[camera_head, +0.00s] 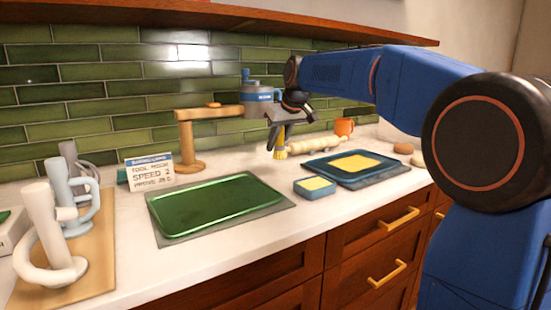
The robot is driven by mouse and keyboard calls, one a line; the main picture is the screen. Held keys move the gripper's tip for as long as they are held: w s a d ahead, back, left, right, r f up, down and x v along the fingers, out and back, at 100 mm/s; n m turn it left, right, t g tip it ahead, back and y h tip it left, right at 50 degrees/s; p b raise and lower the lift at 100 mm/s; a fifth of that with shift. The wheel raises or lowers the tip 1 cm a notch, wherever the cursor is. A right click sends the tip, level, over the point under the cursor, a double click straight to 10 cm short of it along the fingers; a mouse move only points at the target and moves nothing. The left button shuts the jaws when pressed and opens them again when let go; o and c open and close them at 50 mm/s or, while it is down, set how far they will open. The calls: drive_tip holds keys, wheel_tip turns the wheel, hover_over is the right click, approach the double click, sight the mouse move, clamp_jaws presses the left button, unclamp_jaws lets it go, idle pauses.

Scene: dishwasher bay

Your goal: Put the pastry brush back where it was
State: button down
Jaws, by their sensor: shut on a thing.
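My gripper (281,126) is shut on the pastry brush and holds it above the counter, near the back. The brush's yellow bristles (280,153) point down; its handle is mostly hidden by the fingers. The bristle end is behind the small blue dish and right of the wooden stand. I cannot tell whether its tip touches the counter.
A green tray (170,222) lies left of a small blue dish (316,192). A blue tray (378,178) with a yellow sheet is at right. A wooden stand (187,145), a sign (150,172) and a rolling pin (315,145) are behind. Pale handled pieces (45,225) stand left.

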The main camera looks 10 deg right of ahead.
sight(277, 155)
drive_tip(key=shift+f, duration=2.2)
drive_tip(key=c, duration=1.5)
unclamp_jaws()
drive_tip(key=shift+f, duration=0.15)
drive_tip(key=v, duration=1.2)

BRIEF:
Go through the data above and transcribe it in full, omitting any image.

RESPONSE:
[camera_head, +0.00s] 
The robot is driven by mouse and keyboard calls, one a line; the main picture is the screen. Held keys move the gripper's tip for as long as they are held: w s a d ahead, back, left, right, r f up, down and x v along the fingers, out and back, at 100 mm/s; n m turn it left, right, t g tip it ahead, back and y h tip it left, right at 50 degrees/s; p b raise and lower the lift at 100 mm/s; a fifth of that with shift. The wheel raises or lowers the tip 1 cm a notch, wherever the cursor is. A right click sends the tip, level, over the point under the cursor, a double click straight to 10 cm short of it along the fingers; a mouse move only points at the target and moves nothing. The left button shuts the jaws when pressed and opens them again when let go; o and c open and close them at 50 mm/s or, while it is down, set how far they will open. The calls: drive_tip holds keys, wheel_tip turns the wheel, hover_over is the right click, approach the double click, sight the mouse move, clamp_jaws presses the left button, unclamp_jaws lets it go, idle pauses.

Scene: dishwasher bay

Your goal: Put the pastry brush back where it was
State: button down
Jaws, by their sensor: shut on a thing.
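My gripper (281,126) is shut on the pastry brush and holds it above the counter, near the back. The brush's yellow bristles (280,153) point down; its handle is mostly hidden by the fingers. The bristle end is behind the small blue dish and right of the wooden stand. I cannot tell whether its tip touches the counter.
A green tray (170,222) lies left of a small blue dish (316,192). A blue tray (378,178) with a yellow sheet is at right. A wooden stand (187,145), a sign (150,172) and a rolling pin (315,145) are behind. Pale handled pieces (45,225) stand left.

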The main camera looks 10 deg right of ahead.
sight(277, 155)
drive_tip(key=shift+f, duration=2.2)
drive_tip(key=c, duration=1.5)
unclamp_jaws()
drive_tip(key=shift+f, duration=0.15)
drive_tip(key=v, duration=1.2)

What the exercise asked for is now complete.